■ Goal: Make an exact transcription of the material, leaving out all images.

■ Recorded data:
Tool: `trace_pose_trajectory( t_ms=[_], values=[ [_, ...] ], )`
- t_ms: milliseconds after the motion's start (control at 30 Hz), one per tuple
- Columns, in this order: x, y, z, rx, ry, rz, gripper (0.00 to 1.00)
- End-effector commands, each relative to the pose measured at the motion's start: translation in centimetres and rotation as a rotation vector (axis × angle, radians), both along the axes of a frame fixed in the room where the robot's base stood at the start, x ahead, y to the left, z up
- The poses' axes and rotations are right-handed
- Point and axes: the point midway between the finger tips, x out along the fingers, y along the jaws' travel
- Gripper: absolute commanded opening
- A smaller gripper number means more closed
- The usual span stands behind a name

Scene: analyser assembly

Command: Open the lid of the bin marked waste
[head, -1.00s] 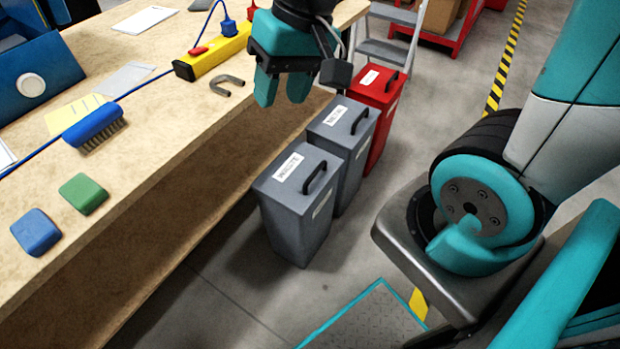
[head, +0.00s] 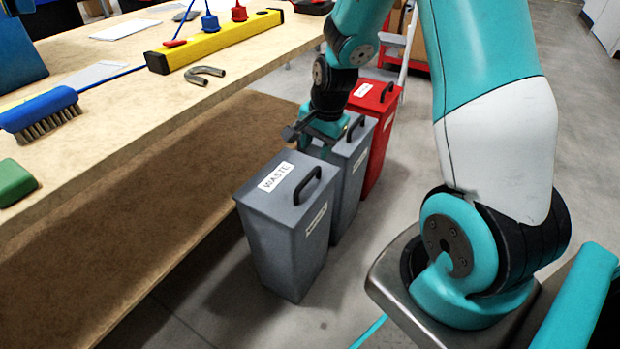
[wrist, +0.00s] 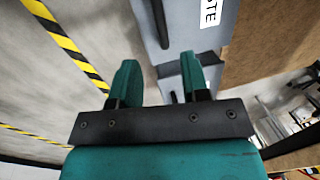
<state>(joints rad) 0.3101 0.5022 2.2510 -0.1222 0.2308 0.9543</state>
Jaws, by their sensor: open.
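The bin marked waste (head: 283,235) is the nearest grey bin, standing upright on the floor beside the bench. Its lid (head: 290,188) is shut, with a white WASTE label and a black bar handle (head: 308,184) on top. The wrist view shows part of this lid with the label's end (wrist: 208,12) and the handle (wrist: 160,22). My gripper (head: 318,142) is open and empty, just behind the waste bin and over the middle grey bin, apart from the waste handle. In the wrist view its fingers (wrist: 158,82) point toward the bins. The fingertips are partly hidden in the head view.
The middle grey bin (head: 347,190) and a red bin (head: 378,140) stand in a row behind the waste bin. The bench (head: 130,130) runs along the left, holding a yellow power strip (head: 215,40) and a blue brush (head: 42,115). Floor right of the bins is open.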

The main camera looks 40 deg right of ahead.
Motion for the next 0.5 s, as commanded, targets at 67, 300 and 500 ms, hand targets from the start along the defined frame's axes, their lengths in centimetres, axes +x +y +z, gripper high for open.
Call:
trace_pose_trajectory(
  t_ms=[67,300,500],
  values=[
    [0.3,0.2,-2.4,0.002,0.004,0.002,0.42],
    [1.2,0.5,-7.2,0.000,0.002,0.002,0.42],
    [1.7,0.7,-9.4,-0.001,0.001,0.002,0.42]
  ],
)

■ Solution for this exercise:
Tool: `trace_pose_trajectory( t_ms=[_], values=[ [_, ...] ], )`
- t_ms: milliseconds after the motion's start (control at 30 Hz), one per tuple
- Columns, in this order: x, y, z, rx, ry, rz, gripper (0.00 to 1.00)
- End-effector commands, each relative to the pose measured at the motion's start: translation in centimetres and rotation as a rotation vector (axis × angle, radians), both along the axes of a frame fixed in the room where the robot's base stood at the start, x ahead, y to the left, z up
- The poses' axes and rotations are right-handed
- Point and axes: the point midway between the finger tips, x out along the fingers, y along the jaws' travel
- Gripper: absolute commanded opening
- A smaller gripper number means more closed
- The usual span stands behind a name

Scene: analyser assembly

Command: Open the lid of the bin marked waste
[head, -1.00s] 
[head, +0.00s] 
[wrist, +0.00s] 
<state>(joints rad) 0.3101 0.5022 2.2510 -0.1222 0.2308 0.9543</state>
Jaws, by their sensor: open.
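The bin marked waste (head: 283,235) is the nearest grey bin, standing upright on the floor beside the bench. Its lid (head: 290,188) is shut, with a white WASTE label and a black bar handle (head: 308,184) on top. The wrist view shows part of this lid with the label's end (wrist: 208,12) and the handle (wrist: 160,22). My gripper (head: 318,142) is open and empty, just behind the waste bin and over the middle grey bin, apart from the waste handle. In the wrist view its fingers (wrist: 158,82) point toward the bins. The fingertips are partly hidden in the head view.
The middle grey bin (head: 347,190) and a red bin (head: 378,140) stand in a row behind the waste bin. The bench (head: 130,130) runs along the left, holding a yellow power strip (head: 215,40) and a blue brush (head: 42,115). Floor right of the bins is open.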

The main camera looks 40 deg right of ahead.
Motion for the next 0.5 s, as commanded, targets at 67, 300 and 500 ms, hand targets from the start along the defined frame's axes, their lengths in centimetres, axes +x +y +z, gripper high for open.
Call:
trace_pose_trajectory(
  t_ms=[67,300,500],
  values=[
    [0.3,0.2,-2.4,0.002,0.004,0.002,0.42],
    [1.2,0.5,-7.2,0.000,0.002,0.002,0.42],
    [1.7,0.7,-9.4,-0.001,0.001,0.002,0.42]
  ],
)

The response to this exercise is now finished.